- Supplied information -
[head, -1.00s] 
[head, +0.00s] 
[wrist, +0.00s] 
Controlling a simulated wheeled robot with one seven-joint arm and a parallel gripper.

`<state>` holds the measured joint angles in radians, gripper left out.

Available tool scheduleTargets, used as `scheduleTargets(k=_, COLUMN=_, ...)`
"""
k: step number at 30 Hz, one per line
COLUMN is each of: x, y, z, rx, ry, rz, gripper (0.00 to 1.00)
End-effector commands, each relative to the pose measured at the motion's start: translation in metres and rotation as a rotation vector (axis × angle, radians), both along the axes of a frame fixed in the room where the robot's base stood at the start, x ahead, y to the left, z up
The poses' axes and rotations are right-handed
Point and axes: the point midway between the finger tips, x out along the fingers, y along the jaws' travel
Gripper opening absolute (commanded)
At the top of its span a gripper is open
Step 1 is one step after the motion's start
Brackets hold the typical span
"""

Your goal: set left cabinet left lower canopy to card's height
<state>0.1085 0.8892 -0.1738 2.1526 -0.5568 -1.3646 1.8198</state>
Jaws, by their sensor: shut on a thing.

- The request -
Show all lines above holding "joint".

- The completed task -
Controlling a simulated wheeled robot with one seven-joint arm and a parallel gripper.
`<state>` holds the measured joint angles in radians, gripper left out.

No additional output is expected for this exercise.